- **YOUR OBJECTIVE**:
Print every entry word for word, but omit the pictures.

- **RECORD EXCERPTS**:

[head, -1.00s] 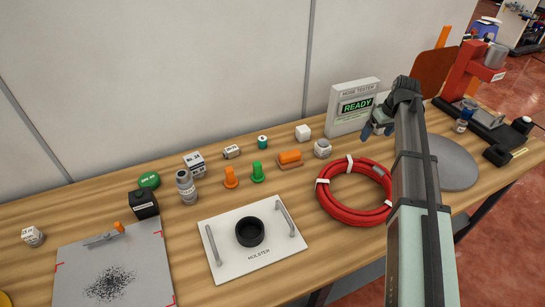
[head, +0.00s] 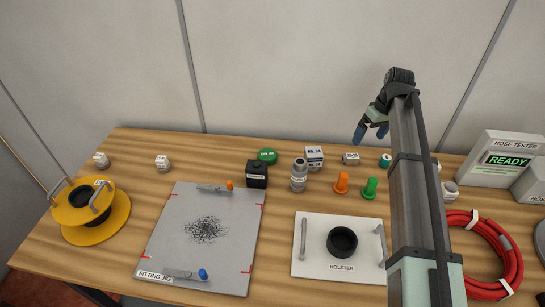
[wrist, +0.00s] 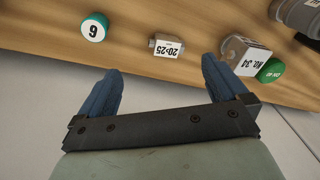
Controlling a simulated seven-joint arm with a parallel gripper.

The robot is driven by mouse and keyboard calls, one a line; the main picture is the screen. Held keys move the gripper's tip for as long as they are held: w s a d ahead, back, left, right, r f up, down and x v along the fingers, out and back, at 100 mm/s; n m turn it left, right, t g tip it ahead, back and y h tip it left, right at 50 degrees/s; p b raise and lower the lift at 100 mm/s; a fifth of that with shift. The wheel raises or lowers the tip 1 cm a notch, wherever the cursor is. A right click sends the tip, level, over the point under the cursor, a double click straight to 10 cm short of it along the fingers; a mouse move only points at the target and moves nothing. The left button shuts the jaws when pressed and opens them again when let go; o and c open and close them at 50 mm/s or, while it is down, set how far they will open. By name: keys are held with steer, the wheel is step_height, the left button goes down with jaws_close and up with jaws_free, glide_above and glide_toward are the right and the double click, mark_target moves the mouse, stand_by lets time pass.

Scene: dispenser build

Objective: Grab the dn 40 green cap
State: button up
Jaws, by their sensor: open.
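The green DN 40 cap (head: 267,156) is a low round disc lying at the back of the table, behind a black block. It also shows in the wrist view (wrist: 270,71) at the right edge, partly covered by the No. 34 box. My gripper (head: 371,132) is open and empty, raised above the back of the table and to the right of the cap. In the wrist view its two blue fingers (wrist: 161,66) are wide apart, with nothing between them.
A grey fitting (head: 299,176), the No. 34 box (head: 314,157) and the black block (head: 257,174) stand close around the cap. A 20>25 box (wrist: 166,46) and a teal-and-white roll (wrist: 94,27) lie near my gripper. Orange (head: 341,183) and green (head: 370,188) plugs stand in front.

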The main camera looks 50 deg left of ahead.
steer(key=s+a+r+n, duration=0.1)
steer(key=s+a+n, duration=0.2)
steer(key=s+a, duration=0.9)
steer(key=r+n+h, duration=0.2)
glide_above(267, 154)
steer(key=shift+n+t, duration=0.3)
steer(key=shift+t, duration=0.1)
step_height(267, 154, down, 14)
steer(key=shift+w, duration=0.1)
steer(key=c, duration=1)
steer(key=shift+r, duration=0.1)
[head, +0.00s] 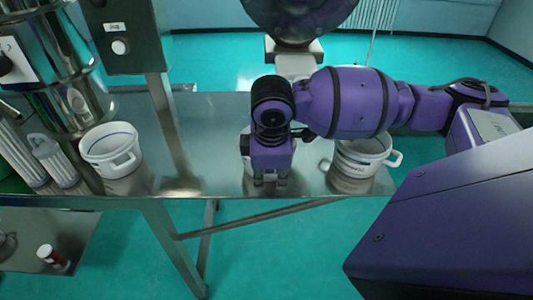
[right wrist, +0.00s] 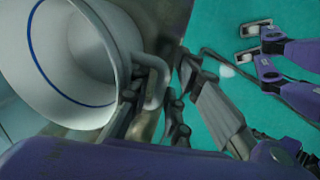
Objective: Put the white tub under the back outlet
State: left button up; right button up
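A white tub (head: 246,146) stands on the steel table, mostly hidden behind my right gripper (head: 270,182) in the head view. In the right wrist view the near white tub (right wrist: 75,60) has a blue line inside its rim, and its handle (right wrist: 157,84) lies between the fingers of my right gripper (right wrist: 154,112). The fingers look apart, with a gap beside the handle. A second white tub (head: 110,151) stands at the left under the steel sieve (head: 62,85). My left gripper (right wrist: 246,44) shows in the right wrist view, open and empty.
Another white tub (head: 362,160) with a handle stands right of my right gripper. A steel post with a control box (head: 127,38) rises between the sieve and the gripper. The table (head: 215,125) is bare around there.

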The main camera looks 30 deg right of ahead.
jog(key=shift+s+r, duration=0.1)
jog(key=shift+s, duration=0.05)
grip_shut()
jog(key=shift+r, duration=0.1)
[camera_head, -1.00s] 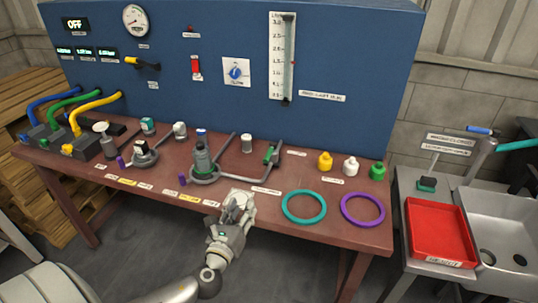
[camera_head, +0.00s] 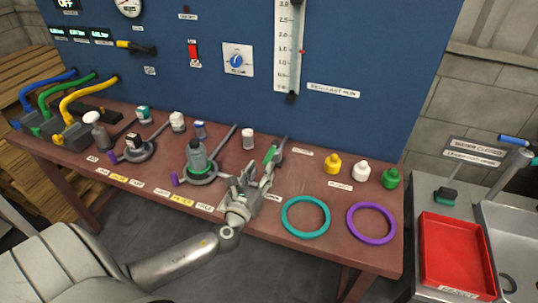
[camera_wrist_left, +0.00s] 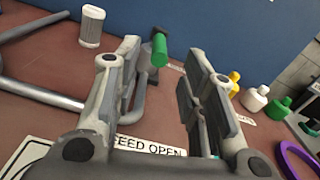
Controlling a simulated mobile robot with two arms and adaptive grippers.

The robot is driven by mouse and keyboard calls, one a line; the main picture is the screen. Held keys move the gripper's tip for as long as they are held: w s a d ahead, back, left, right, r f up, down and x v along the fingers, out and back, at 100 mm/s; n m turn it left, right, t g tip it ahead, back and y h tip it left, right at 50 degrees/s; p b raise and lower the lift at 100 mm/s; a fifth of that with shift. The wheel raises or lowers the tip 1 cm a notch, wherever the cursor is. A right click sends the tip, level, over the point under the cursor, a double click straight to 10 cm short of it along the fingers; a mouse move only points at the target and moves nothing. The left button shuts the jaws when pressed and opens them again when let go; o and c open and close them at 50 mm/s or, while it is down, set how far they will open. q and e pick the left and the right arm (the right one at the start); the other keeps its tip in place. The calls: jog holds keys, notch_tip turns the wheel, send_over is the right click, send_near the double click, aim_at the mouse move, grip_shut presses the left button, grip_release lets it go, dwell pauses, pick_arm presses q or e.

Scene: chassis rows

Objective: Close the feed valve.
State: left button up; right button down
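The green-handled valve (camera_head: 271,155) sits on the pipe at the back of the red-brown bench. In the left wrist view its green handle (camera_wrist_left: 159,48) stands upright between and beyond my fingertips, apart from them. A label reading FEED OPEN (camera_wrist_left: 150,146) lies on the bench below my gripper in that view. My left gripper (camera_head: 258,172) is open and empty, over the bench just in front of the valve; its spread fingers also show in the left wrist view (camera_wrist_left: 162,62). It partly hides the pipe and labels. My right gripper is not in view.
Teal (camera_head: 305,217) and purple (camera_head: 371,223) rings lie to the right of my gripper. Yellow (camera_head: 332,165), white (camera_head: 361,172) and green (camera_head: 390,179) bottles stand behind them. A bottle in a ring stand (camera_head: 197,160) is left. The blue panel (camera_head: 330,40) rises behind.

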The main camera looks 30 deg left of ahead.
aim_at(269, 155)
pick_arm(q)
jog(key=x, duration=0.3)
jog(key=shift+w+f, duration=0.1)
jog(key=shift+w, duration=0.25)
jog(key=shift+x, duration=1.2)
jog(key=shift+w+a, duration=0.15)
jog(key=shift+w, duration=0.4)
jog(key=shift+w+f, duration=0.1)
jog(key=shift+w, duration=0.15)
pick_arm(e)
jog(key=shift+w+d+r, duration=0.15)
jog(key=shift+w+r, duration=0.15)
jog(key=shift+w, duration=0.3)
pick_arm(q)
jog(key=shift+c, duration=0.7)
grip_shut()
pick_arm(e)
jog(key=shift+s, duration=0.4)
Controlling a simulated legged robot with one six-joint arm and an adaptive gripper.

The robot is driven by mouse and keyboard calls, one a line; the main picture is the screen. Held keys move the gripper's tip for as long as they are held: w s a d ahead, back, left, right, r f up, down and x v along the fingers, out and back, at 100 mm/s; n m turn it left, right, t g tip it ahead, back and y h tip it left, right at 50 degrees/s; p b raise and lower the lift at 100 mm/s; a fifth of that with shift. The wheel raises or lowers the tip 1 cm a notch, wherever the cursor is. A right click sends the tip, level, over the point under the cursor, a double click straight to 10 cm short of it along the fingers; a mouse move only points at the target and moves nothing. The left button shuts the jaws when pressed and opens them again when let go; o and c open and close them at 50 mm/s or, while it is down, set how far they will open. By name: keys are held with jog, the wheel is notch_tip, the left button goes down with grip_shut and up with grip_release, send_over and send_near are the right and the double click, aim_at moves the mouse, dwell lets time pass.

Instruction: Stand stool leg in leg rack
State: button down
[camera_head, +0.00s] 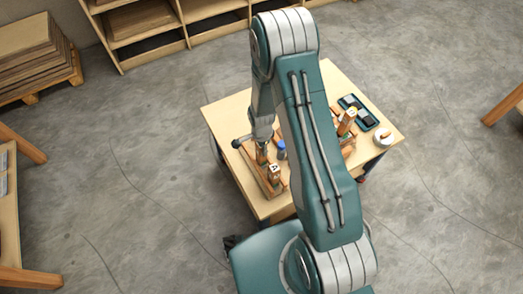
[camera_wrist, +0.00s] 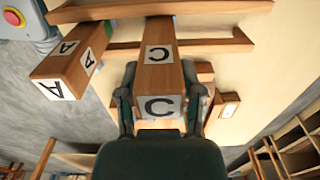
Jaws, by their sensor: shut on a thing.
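My gripper (camera_wrist: 158,108) is shut on a wooden stool leg marked C (camera_wrist: 160,70), one finger on each side near its labelled end. The leg extends away from the gripper to the wooden leg rack (camera_wrist: 215,45), its far end between the rack's rails; I cannot tell whether it is fully seated. A second leg marked A (camera_wrist: 72,62) stands in the rack to the left of leg C, apart from it. In the head view, my gripper (camera_head: 262,153) is over the rack (camera_head: 250,168), behind leg A (camera_head: 274,173). My arm hides part of the table.
The table (camera_head: 230,108) also holds a blue-topped item (camera_head: 281,150) beside the rack, a labelled wooden piece (camera_head: 347,121), a teal tray (camera_head: 366,118) and a white round item (camera_head: 383,138). The table's far left corner is clear. Shelves (camera_head: 150,35) stand behind.

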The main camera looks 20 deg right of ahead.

- **RESULT OF THE EXERCISE**:
[head, -1.00s] 
[head, +0.00s] 
[wrist, +0.00s] 
Controlling a simulated seven-joint arm with a parallel gripper.

The robot is driven by mouse and keyboard calls, one a line; the main picture is the screen. Held keys move the gripper's tip for as long as they are held: w s a d ahead, back, left, right, r f up, down and x v along the fingers, out and back, at 100 mm/s; n m turn it left, right, t g tip it ahead, back and y h tip it left, right at 50 degrees/s; p b raise and lower the lift at 100 mm/s; a fifth of that with shift. The wheel raises or lowers the tip 1 cm a notch, wherever the cursor is. A right click sends the tip, level, over the point under the cursor, a double click straight to 10 cm short of it along the fingers; a mouse move only points at the target and moves nothing. The left button shuts the jaws when pressed and opens them again when let go; o and c open and close them at 50 mm/s or, while it is down, set how far they will open. By name: keys are held with steer, the wheel is step_height, the left button goes down with jaws_close and up with jaws_free, glide_above and glide_toward are the right and the double click, mark_target moves the mouse, stand_by lets time pass.

Scene: dispenser build

Objective: Grab the dn 40 green cap
State: button up
Jaws, by their sensor: open.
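The green DN 40 cap (head: 267,156) is a low round disc lying at the back of the table, behind a black block. It also shows in the wrist view (wrist: 270,71) at the right edge, partly covered by the No. 34 box. My gripper (head: 371,132) is open and empty, raised above the back of the table and to the right of the cap. In the wrist view its two blue fingers (wrist: 161,66) are wide apart, with nothing between them.
A grey fitting (head: 299,176), the No. 34 box (head: 314,157) and the black block (head: 257,174) stand close around the cap. A 20>25 box (wrist: 166,46) and a teal-and-white roll (wrist: 94,27) lie near my gripper. Orange (head: 341,183) and green (head: 370,188) plugs stand in front.

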The main camera looks 50 deg left of ahead.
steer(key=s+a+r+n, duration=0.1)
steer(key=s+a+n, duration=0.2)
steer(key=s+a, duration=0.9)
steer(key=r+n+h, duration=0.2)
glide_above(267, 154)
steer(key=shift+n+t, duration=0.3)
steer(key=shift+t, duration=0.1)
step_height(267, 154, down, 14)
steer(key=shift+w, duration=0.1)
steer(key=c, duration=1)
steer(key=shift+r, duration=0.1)
[head, +0.00s] 
[right wrist, +0.00s] 
Objective: Put the white tub under the back outlet
State: left button up; right button up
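A white tub (head: 246,146) stands on the steel table, mostly hidden behind my right gripper (head: 270,182) in the head view. In the right wrist view the near white tub (right wrist: 75,60) has a blue line inside its rim, and its handle (right wrist: 157,84) lies between the fingers of my right gripper (right wrist: 154,112). The fingers look apart, with a gap beside the handle. A second white tub (head: 110,151) stands at the left under the steel sieve (head: 62,85). My left gripper (right wrist: 246,44) shows in the right wrist view, open and empty.
Another white tub (head: 362,160) with a handle stands right of my right gripper. A steel post with a control box (head: 127,38) rises between the sieve and the gripper. The table (head: 215,125) is bare around there.

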The main camera looks 30 deg right of ahead.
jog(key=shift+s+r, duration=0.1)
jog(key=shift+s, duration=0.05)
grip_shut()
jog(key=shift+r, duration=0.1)
[camera_head, -1.00s] 
[camera_head, +0.00s] 
[camera_wrist_left, +0.00s] 
Controlling a simulated mobile robot with two arms and adaptive grippers.

The robot is driven by mouse and keyboard calls, one a line; the main picture is the screen. Held keys move the gripper's tip for as long as they are held: w s a d ahead, back, left, right, r f up, down and x v along the fingers, out and back, at 100 mm/s; n m turn it left, right, t g tip it ahead, back and y h tip it left, right at 50 degrees/s; p b raise and lower the lift at 100 mm/s; a fifth of that with shift. The wheel raises or lowers the tip 1 cm a notch, wherever the cursor is. A right click sends the tip, level, over the point under the cursor, a double click straight to 10 cm short of it along the fingers; a mouse move only points at the target and moves nothing. The left button shuts the jaws when pressed and opens them again when let go; o and c open and close them at 50 mm/s or, while it is down, set how far they will open. q and e pick the left and the right arm (the right one at the start); the other keeps its tip in place. The calls: jog holds keys, notch_tip turns the wheel, send_over is the right click, send_near the double click, aim_at the mouse move, grip_shut presses the left button, grip_release lets it go, dwell pauses, pick_arm presses q or e.

Scene: chassis rows

Objective: Close the feed valve.
State: left button up; right button down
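The green-handled valve (camera_head: 271,155) sits on the pipe at the back of the red-brown bench. In the left wrist view its green handle (camera_wrist_left: 159,48) stands upright between and beyond my fingertips, apart from them. A label reading FEED OPEN (camera_wrist_left: 150,146) lies on the bench below my gripper in that view. My left gripper (camera_head: 258,172) is open and empty, over the bench just in front of the valve; its spread fingers also show in the left wrist view (camera_wrist_left: 162,62). It partly hides the pipe and labels. My right gripper is not in view.
Teal (camera_head: 305,217) and purple (camera_head: 371,223) rings lie to the right of my gripper. Yellow (camera_head: 332,165), white (camera_head: 361,172) and green (camera_head: 390,179) bottles stand behind them. A bottle in a ring stand (camera_head: 197,160) is left. The blue panel (camera_head: 330,40) rises behind.

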The main camera looks 30 deg left of ahead.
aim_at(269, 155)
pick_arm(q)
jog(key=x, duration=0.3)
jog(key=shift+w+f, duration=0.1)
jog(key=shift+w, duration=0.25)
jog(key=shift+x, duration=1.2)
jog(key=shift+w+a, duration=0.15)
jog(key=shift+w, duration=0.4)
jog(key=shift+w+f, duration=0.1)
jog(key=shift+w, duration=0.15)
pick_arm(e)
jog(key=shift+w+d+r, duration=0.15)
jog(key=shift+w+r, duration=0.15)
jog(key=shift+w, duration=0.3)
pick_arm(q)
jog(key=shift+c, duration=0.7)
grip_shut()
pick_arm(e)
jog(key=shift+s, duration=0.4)
Controlling a simulated legged robot with one six-joint arm and an adaptive gripper.

The robot is driven by mouse and keyboard calls, one a line; the main picture is the screen. Held keys move the gripper's tip for as long as they are held: w s a d ahead, back, left, right, r f up, down and x v along the fingers, out and back, at 100 mm/s; n m turn it left, right, t g tip it ahead, back and y h tip it left, right at 50 degrees/s; p b raise and lower the lift at 100 mm/s; a fifth of that with shift. The wheel raises or lowers the tip 1 cm a notch, wherever the cursor is. A right click sends the tip, level, over the point under the cursor, a double click straight to 10 cm short of it along the fingers; a mouse move only points at the target and moves nothing. The left button shuts the jaws when pressed and opens them again when let go; o and c open and close them at 50 mm/s or, while it is down, set how far they will open. By name: keys are held with jog, the wheel is notch_tip, the left button goes down with grip_shut and up with grip_release, send_over and send_near are the right and the double click, aim_at moves the mouse, dwell lets time pass.

Instruction: Stand stool leg in leg rack
State: button down
[camera_head, +0.00s] 
[camera_wrist, +0.00s] 
Jaws, by their sensor: shut on a thing.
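My gripper (camera_wrist: 158,108) is shut on a wooden stool leg marked C (camera_wrist: 160,70), one finger on each side near its labelled end. The leg extends away from the gripper to the wooden leg rack (camera_wrist: 215,45), its far end between the rack's rails; I cannot tell whether it is fully seated. A second leg marked A (camera_wrist: 72,62) stands in the rack to the left of leg C, apart from it. In the head view, my gripper (camera_head: 262,153) is over the rack (camera_head: 250,168), behind leg A (camera_head: 274,173). My arm hides part of the table.
The table (camera_head: 230,108) also holds a blue-topped item (camera_head: 281,150) beside the rack, a labelled wooden piece (camera_head: 347,121), a teal tray (camera_head: 366,118) and a white round item (camera_head: 383,138). The table's far left corner is clear. Shelves (camera_head: 150,35) stand behind.

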The main camera looks 20 deg right of ahead.

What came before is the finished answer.